We are given to one another to help one another. To shoulder on another’s burdens. And to lift one another up.

This is our witness.

This is our truth that we have to proclaim to the world.

A world, I think, that is longing to hear it.

This morning, we have another vignette of John the baptizer out in the wilderness. This time from the Gospel of John. And John the baptizer is questioned about who he is…questioned about his truth, his witness. And in the face of this questioning, John is very clear about who he is and who he is not.

“Are you the Messiah?”

“Are you Elijah?”

“Are you the prophet?”

None of these. John is very clear, “I’m the one pointing the way.” John’s entire witness is one of testimony. John the baptizer’s entire role is to tell the truth about Christ. One who is more powerful than John. One whose sandal John isn’t worthy to untie.

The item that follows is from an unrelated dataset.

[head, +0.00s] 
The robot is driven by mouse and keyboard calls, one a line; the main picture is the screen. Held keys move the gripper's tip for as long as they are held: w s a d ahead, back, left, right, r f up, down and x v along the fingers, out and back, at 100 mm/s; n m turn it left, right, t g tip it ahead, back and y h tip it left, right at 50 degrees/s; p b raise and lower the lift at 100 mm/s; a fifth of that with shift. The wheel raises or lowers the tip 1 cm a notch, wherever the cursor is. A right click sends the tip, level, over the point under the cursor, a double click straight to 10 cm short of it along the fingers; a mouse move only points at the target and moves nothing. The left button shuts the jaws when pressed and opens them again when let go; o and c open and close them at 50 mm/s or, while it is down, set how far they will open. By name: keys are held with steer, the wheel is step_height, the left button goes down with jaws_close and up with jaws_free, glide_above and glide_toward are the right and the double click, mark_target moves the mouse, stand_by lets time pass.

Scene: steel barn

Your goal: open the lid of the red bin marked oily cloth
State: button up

One whom the world doesn’t know.

John the baptizer is very clear about who he is and who is not.

What’s our witness during this time, church?

In such a time as this, to what are we testifying?

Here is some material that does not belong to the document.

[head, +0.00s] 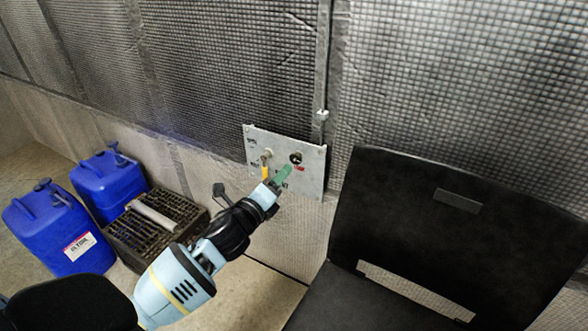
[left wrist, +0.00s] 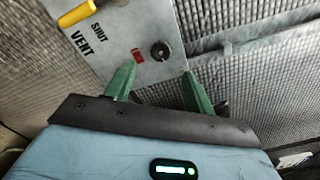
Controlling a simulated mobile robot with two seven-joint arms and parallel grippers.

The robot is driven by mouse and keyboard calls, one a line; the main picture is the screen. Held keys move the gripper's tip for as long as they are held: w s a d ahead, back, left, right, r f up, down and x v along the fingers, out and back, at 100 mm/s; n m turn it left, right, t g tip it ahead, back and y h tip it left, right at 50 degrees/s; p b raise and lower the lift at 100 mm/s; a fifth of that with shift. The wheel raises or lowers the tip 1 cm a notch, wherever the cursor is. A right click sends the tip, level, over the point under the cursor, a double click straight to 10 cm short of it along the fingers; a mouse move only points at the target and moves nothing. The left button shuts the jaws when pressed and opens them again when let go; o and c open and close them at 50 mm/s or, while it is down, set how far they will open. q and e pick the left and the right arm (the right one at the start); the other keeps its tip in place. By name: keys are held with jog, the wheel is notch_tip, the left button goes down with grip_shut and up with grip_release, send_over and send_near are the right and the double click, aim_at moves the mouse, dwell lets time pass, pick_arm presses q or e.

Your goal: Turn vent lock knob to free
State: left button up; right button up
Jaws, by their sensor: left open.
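The vent lock knob (head: 296,158) is a small round black knob on a grey metal panel (head: 313,178) on the quilted wall. In the left wrist view the knob (left wrist: 160,50) shows beside a small red label (left wrist: 138,55). A yellow-handled vent lever (left wrist: 77,14) sits to its left, near the words SHUT and VENT; its handle (head: 265,172) hangs down in the head view. My left gripper (head: 285,174) is at the panel, just below the knob. In the left wrist view its green fingers (left wrist: 159,70) are apart and empty, with the knob ahead of the gap. My right gripper is out of view.
Two blue jerrycans (head: 62,232) and a dark slatted crate (head: 150,245) stand on the floor at left. A large black chair (head: 440,225) fills the right. A vertical conduit (head: 322,90) runs down the wall above the panel.

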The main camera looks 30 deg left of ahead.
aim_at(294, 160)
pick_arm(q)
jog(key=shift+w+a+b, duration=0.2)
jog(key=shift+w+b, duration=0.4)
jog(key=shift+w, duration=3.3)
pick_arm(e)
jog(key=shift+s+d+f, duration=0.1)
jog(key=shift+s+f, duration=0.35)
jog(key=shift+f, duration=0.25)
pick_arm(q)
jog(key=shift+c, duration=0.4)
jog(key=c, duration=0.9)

Our verses from Isaiah might have sounded familiar to you this morning. Jesus quotes them in the Gospel of Luke when he gets up to read in the temple for the first time in Luke chapter 4.

1 The spirit of the Lord is upon me,
  because the Lord has anointed me;
 to bring good news to the oppressed,
  to bind up the brokenhearted,
 to proclaim liberty to the captives,
  and release to the prisoners;
2 to proclaim the year of Jubilee,
  and justice for our God;
  to comfort all who mourn…

These are Jesus’ first public words in the Gospel of Luke. I’ve called them Jesus’ manifesto or his Inaugural Address. This is what Jesus says he’s about…what Jesus is going to do.

What’s our witness during this time, church?

In such a time as this, to what are we testifying?

In a weary world…are we proclaiming a thrill of hope? Are we proclaiming a message of rejoicing?

Joy is different than happiness. Happiness is a condition, it comes and goes. It’s fleeting.

Joy is more abiding. Joy has staying power.

I’ve heard more than a few of my friends this week talk about how difficult all this is. Many of them teachers. A lot of them nurses and doctors. The world is weary, church.

It seems as if, collectively, the fatigue of all of this is coming to a head. And it makes me worry if we might not make it through this current surge…

But then also, my sister says something about the joy she feels when she plays with her two girls…our nieces. My sister, the ER nurse… My sister who puts her life on the line in service of others…

If she can find moments of joy…surely I can look a little more closely…

And I start to notice…

This kindness… That act of caring… This injustice made right… That relationship saved…

It’s like I mentioned a few weeks ago on Reign of Christ Sunday. Sometimes what we need is a bit of perspective.